Parting is Such Sweet Sorrow

It’s official: I’ve completely lost the connection to the generation with whom I could have fathered (think Olsen Twins), and my incomprehension of today’s scene-makers is making me crankier than Mr. Wilson after a hot-foot from “Dennis the Menace.”

This cultural divide has been inching wider upon each passing day, and I have valiantly fended off its spread by wearing bell-bottom jeans, listening to the Black Eyed Peas, and reading US Weekly. But I can’t fight any longer. I’ve been broken, shoved aside, hurtled onto the seats in the mall reserved for the middle-aged codgers.

What ended my quest to stay current with the likes of Wilder Valderamma? What tamed my ambition to sit through a Hillary Duff movie, or listen to an entire song lip-synced by Ashlee Simpson? What made me stop discussing Jackass with neighborhood teens and start being called “jackass” by neighborhood teens? The answer: Nick and Jessica’s break-up.

I thought I knew them – America’s golden couple, the new Sonny and Cher, stars of MTV’s “Newlyweds: Nick and Jessica” – I thought they’d make it. Nick Lachey of boy band (98 Degrees) fame, and Jessica Simpson, a solo-singing phenomena in the glorious tradition of Tiffany, they came into my life as two beacons of hope – young, hip celebrities that I could actually identify with.

They were married and argued over dirty laundry, her frivolous spending habits, his desire to hang out with buddies and watch sports. They wore dirty sweatsuits and woke up with nasty bed hair and ate Buffalo wings (Jessica: Do buffaloes really have wings?) at tacky chain restaurants. She had meddling, overbearing parents and a needy kid sister; he liked to spend time playing golf with his monosyllabic brother. Other than the fact that they were wealthy beyond belief and extremely comely once cleaned up, they were much like the couples I knew – even my wife and I.

No matter how alienated I otherwise felt from people able to lip-sync Brittney Spears’ songs, I at least had Jessica and Nick – a lifeline connecting me to modernity, holding me above water and the aged depths that held polyester shorts, knee-high sweat socks, and the lease to a studio condo with efficiency in Boca.

And then they announced their separation of marriage on Wednesday, Nov. 23, one day before Thanksgiving. The news hit me harder than twice-baked potatoes smeared in blue cheese. My initial reaction was denial – considering it might be a hoax, a cruel joke played by that prankster Ashton Kutcher, the 21st century Allen Funt, the maestro of MTV’s Punk’d, whose practical jokes sent 20-something celebs into Mariah Carey-sized fits of bipolar rage and laughter. Kutcher was something of an anomaly in my mind, a charter member of the white ‘gangsta’ crowd. But when television station after television station confirmed the break-up, I knew that even Kutcher’s massive media tentacles could not pull off such a large-scale ruse.
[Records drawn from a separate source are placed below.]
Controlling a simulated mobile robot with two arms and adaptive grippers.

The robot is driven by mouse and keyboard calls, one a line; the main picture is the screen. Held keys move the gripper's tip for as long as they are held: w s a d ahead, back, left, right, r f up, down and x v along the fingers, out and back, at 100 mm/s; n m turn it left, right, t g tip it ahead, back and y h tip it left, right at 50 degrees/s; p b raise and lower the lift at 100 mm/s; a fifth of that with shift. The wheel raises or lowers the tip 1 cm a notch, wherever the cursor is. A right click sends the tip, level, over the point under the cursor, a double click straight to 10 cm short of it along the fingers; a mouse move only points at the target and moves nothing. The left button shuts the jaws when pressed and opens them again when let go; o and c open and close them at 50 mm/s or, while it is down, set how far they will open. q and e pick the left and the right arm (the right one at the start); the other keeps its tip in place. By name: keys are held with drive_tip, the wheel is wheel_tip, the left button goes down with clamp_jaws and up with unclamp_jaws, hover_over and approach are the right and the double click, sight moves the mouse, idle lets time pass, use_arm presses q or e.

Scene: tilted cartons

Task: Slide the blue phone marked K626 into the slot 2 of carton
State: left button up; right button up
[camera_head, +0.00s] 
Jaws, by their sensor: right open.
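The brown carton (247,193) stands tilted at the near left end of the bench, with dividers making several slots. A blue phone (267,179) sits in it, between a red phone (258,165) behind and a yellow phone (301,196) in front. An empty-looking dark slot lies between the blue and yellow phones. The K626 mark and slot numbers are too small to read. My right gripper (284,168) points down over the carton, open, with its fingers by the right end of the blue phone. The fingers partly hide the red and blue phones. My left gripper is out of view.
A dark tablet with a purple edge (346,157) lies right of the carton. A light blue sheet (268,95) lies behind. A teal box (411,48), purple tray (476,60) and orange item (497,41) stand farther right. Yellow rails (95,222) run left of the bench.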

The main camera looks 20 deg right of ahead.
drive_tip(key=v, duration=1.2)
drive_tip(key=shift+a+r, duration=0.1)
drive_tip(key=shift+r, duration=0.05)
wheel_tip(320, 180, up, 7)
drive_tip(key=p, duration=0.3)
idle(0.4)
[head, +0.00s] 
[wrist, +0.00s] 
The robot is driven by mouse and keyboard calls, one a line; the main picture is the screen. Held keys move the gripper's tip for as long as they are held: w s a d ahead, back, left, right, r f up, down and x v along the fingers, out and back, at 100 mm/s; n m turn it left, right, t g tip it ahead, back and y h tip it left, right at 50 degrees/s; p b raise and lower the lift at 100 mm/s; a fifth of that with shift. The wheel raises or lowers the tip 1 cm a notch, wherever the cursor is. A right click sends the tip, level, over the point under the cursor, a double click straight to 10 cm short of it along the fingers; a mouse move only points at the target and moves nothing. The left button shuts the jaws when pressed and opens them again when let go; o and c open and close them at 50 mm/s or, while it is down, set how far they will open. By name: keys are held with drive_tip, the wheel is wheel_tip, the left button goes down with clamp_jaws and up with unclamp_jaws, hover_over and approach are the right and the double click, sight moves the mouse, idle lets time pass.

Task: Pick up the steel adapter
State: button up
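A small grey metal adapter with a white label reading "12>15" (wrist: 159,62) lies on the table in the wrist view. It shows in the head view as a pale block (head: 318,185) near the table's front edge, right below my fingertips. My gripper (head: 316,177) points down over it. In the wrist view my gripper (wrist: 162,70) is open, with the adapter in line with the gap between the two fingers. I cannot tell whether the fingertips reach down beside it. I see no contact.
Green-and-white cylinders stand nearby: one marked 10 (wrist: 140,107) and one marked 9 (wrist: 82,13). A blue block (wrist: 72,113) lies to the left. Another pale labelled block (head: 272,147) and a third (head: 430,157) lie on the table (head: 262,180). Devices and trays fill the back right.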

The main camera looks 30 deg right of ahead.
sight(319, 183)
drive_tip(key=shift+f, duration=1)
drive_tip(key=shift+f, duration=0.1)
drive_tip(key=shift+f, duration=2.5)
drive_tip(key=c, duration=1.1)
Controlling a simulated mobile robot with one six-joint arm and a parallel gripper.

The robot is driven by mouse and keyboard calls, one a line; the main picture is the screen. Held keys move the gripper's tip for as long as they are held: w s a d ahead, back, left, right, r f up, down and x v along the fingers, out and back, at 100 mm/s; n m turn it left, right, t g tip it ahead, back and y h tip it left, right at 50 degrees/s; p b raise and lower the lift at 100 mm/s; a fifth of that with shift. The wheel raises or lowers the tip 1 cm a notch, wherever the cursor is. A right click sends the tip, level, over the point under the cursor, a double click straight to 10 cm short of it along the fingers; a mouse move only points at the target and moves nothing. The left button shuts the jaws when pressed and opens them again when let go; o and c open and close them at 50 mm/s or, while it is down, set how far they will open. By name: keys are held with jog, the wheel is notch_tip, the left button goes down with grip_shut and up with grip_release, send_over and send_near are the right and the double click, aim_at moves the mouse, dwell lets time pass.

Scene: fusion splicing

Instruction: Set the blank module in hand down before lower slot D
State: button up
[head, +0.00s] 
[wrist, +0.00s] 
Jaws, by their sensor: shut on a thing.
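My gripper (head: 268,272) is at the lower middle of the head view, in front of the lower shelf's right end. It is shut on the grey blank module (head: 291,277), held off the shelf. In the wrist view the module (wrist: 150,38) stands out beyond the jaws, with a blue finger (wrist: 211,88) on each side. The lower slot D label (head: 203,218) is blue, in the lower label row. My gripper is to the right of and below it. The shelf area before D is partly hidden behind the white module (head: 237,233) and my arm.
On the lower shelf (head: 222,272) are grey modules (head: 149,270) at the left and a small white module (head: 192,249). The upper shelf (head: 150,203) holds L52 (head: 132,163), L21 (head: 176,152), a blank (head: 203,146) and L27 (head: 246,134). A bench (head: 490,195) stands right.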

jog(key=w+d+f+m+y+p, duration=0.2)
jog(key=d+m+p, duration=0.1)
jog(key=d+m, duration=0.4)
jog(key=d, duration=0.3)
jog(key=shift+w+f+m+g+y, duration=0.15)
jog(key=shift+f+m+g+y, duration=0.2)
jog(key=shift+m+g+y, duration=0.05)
It was true – Nick and Jessica were no more, and with their dissolution as a duo came the realization that my last umbilical cord to hip couture had been cut.

Now what? I’m still too young to retire and live on cruise ships, yet I’ve passed the meridian where a metal stud on the tip of my tongue or a tattoo depicting barbed wire wrapped around my sagging bicep looks anything more than lewd and pathetic. I covet a Blackberry, but consider it the height of rudeness to jabber loudly on a cell phone in a public place. I have a satellite dish and get nearly every television station in the universe, but find myself watching the Weather Channel exclusively.

But the battle to remain youthful and cool is, indeed, over. It’s time for me to fade into the comfortable haze of premature senility – a place where Friday night at the Home Depot is a wild time, and my holiday gift wish list contains a blood pressure gauge. It’s time to set my car radio stations to easy listening and slip orthotics into my hiking boots.

Nick and Jessica, by parting ways, have provided me with the cold water slap I needed to part ways with my other half that is no longer relevant, the part of me that once was, holding me back from a future of what will be. Goodbye Nick and Jessica, hello Lawrence Welk. – John McCaffrey

John McCaffrey, Hoboken resident, is a frequent contributor of the Current. In 2004 he was nominated for a Pushcart Prize. He is currently at work on a novel.